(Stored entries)
■ ■ ■

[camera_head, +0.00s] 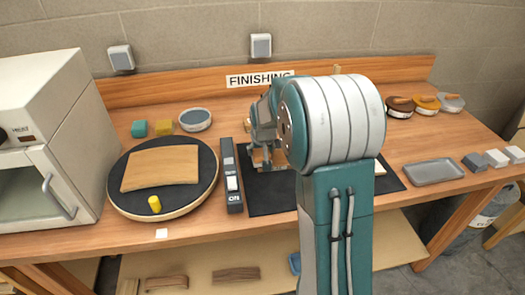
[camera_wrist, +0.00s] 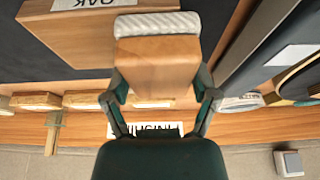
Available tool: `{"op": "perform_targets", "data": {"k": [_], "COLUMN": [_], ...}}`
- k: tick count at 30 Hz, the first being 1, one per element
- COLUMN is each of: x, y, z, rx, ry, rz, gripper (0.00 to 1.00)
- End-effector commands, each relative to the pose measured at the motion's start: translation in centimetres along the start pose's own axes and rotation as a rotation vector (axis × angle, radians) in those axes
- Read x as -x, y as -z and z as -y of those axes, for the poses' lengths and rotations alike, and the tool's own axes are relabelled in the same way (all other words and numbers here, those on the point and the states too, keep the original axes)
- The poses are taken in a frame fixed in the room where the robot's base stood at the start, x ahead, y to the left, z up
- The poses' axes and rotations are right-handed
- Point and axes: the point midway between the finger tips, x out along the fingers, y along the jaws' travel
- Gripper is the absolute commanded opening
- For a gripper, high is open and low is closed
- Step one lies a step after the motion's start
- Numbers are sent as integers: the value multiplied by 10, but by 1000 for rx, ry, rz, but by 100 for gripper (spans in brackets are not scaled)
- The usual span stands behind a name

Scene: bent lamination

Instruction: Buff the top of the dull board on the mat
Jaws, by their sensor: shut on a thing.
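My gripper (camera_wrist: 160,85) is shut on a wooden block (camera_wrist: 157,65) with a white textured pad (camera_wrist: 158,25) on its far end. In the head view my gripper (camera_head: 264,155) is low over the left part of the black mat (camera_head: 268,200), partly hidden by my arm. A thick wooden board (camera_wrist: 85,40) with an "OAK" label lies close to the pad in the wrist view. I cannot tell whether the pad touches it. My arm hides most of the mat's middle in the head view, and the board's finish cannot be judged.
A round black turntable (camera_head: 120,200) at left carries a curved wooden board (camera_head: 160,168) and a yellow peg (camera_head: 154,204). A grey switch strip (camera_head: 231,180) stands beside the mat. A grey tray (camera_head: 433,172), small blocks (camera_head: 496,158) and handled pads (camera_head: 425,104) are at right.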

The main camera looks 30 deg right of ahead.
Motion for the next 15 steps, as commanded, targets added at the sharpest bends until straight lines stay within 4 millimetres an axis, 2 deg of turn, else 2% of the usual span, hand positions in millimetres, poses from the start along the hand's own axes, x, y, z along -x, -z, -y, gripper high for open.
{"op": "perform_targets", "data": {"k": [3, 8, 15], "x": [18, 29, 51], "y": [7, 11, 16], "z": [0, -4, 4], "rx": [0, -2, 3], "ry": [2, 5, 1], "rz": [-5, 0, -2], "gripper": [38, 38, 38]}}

■ ■ ■

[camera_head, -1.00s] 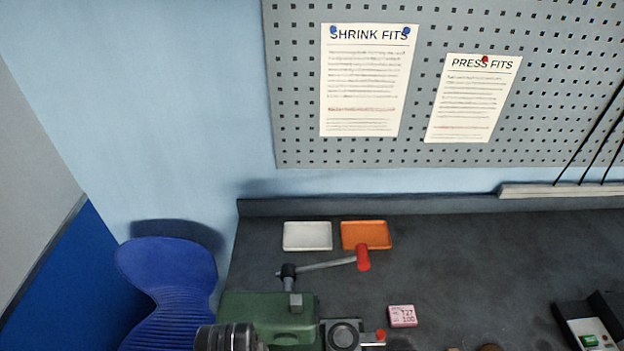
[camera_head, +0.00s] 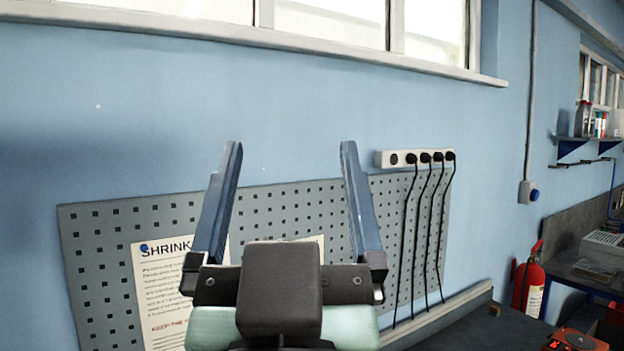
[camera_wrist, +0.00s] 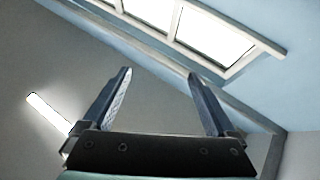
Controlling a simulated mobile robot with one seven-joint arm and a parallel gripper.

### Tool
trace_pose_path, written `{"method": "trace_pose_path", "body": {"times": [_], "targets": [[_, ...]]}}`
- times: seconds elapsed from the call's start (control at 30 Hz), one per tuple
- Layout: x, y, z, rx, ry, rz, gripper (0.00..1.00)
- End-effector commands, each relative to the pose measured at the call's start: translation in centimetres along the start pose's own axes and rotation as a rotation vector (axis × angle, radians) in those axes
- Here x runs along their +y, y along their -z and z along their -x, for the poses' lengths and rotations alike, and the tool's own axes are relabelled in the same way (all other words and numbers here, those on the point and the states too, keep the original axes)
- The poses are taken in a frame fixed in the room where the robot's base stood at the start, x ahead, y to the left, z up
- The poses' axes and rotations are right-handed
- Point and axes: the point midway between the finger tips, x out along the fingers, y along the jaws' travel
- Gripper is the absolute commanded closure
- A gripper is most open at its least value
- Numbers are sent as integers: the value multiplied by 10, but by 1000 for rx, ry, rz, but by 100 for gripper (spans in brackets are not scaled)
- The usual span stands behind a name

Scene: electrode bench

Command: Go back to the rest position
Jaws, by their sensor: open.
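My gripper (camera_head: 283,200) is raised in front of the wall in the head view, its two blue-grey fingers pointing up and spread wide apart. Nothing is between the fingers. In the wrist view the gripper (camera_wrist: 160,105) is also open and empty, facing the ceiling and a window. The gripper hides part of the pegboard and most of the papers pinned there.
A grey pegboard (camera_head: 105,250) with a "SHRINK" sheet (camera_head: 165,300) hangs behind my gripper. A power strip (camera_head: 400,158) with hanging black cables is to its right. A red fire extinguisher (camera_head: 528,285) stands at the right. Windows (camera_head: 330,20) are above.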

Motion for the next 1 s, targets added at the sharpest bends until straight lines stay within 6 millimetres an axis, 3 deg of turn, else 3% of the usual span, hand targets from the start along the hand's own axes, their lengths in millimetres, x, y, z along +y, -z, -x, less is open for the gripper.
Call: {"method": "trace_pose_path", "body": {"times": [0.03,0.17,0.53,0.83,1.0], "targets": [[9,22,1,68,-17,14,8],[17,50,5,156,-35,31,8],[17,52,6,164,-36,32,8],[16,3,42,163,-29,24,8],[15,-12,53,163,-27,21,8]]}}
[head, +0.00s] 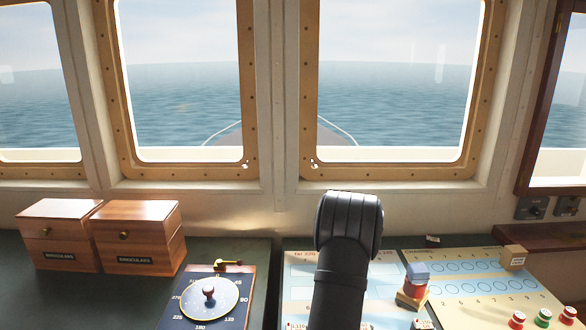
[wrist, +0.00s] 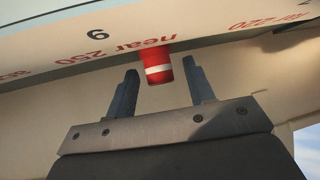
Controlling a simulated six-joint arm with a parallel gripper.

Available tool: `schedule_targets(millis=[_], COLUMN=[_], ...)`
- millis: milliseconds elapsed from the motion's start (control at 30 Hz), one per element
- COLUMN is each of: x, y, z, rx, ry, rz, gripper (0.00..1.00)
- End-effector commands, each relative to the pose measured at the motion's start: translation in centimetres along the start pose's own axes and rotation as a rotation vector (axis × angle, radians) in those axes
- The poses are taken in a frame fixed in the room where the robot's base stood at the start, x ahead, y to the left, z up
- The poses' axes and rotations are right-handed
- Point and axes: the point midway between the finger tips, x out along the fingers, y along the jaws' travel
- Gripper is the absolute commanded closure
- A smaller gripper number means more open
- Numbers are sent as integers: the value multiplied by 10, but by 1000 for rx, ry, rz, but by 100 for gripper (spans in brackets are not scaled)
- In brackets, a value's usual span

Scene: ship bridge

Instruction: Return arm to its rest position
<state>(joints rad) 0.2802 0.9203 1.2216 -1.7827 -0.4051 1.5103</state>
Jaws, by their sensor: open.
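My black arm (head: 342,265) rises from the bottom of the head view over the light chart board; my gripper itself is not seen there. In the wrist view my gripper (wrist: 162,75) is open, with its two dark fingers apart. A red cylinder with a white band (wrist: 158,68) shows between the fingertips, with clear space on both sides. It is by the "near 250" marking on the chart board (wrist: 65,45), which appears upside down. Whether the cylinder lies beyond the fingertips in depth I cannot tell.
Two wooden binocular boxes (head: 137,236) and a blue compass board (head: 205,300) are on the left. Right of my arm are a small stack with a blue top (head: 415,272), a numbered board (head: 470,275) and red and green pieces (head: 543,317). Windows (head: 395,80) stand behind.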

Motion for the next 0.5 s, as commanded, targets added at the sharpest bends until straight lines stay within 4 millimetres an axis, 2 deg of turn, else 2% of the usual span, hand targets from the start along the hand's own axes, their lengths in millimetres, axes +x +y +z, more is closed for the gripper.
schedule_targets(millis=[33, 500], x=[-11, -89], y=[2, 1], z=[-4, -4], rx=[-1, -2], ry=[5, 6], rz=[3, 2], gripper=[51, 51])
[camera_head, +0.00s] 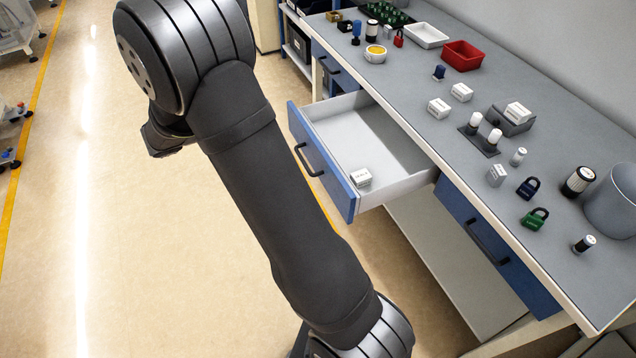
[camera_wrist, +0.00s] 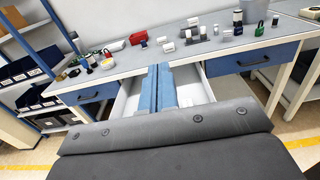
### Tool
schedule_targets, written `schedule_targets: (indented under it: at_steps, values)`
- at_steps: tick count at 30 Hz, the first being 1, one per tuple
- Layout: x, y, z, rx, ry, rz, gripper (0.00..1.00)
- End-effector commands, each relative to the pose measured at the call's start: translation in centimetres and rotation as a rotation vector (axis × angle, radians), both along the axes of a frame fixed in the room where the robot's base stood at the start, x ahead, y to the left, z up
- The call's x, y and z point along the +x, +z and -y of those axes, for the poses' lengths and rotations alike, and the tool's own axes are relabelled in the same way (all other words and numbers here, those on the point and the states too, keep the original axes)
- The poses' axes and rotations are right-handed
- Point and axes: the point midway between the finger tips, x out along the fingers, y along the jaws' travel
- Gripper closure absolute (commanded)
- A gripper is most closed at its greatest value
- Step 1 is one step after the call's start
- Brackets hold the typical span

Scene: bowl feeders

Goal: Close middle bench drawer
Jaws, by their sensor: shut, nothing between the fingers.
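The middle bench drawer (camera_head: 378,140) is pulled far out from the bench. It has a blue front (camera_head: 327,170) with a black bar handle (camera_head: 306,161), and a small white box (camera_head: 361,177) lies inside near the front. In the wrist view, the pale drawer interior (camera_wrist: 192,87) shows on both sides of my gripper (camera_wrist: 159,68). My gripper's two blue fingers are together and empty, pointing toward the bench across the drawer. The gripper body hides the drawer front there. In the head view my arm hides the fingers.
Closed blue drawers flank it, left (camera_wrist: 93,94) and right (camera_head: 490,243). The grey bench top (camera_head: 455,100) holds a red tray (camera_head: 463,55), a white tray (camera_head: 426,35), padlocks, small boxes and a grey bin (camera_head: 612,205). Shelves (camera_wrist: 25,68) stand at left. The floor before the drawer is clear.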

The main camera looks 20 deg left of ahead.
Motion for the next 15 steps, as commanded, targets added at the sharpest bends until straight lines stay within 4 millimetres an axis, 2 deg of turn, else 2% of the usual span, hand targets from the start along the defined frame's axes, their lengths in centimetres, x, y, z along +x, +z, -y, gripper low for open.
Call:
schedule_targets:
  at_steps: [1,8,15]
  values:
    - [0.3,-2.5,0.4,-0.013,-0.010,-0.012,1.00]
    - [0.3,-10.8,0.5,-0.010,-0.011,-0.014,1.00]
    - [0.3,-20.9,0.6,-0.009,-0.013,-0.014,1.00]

■ ■ ■

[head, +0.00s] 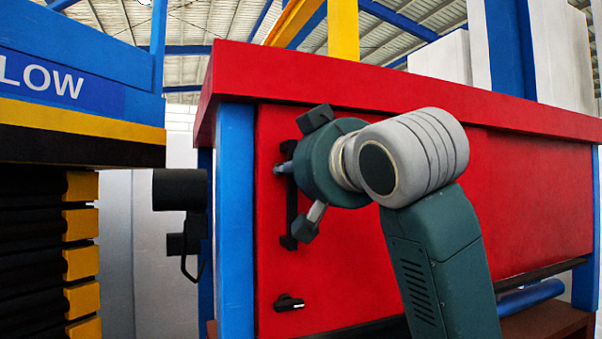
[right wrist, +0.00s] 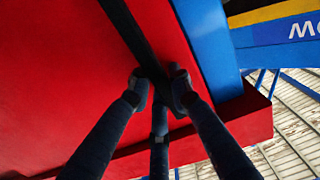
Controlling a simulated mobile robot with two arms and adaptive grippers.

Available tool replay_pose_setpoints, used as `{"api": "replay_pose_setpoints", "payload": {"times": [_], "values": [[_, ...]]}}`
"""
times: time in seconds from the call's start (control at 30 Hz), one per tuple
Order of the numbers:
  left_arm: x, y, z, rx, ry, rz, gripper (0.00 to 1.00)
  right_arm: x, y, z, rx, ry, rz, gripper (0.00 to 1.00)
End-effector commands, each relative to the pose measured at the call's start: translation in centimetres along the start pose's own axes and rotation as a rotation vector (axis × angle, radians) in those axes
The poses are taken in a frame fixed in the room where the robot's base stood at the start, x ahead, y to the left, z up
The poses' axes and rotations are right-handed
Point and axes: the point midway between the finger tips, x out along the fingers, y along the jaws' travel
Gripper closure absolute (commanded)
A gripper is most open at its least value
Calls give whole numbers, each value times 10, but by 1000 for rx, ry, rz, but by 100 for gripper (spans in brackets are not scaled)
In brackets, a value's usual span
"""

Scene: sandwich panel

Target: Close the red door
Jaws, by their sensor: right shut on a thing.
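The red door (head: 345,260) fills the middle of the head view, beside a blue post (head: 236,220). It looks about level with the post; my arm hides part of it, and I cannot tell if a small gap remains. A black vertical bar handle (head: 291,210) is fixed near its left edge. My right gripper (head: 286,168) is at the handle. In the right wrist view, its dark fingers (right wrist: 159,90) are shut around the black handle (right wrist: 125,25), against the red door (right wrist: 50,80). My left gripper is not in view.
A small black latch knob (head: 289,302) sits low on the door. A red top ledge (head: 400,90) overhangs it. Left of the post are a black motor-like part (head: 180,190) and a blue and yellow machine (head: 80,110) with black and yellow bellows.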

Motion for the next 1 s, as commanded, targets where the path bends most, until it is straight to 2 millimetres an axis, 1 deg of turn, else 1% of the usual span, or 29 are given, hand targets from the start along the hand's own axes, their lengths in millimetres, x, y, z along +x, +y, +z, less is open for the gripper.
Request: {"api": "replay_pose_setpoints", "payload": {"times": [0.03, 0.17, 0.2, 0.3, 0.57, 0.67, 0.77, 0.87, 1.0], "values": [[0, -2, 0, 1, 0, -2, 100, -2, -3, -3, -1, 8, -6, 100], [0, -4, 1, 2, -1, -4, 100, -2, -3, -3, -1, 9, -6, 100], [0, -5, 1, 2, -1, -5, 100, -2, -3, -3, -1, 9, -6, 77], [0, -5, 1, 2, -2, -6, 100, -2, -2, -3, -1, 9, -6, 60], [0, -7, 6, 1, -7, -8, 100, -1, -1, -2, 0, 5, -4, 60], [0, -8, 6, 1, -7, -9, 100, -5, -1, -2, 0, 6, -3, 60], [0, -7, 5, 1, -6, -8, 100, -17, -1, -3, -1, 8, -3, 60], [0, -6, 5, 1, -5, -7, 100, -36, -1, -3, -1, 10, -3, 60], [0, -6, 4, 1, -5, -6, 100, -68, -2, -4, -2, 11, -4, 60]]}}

■ ■ ■

_Aim of the exercise:_ Gather up, from the records above, each line where the word "closure" appears.

_Response to this exercise:_
- Gripper is the absolute commanded closure
- Gripper is the absolute commanded closure
- Gripper closure absolute (commanded)
Gripper closure absolute (commanded)

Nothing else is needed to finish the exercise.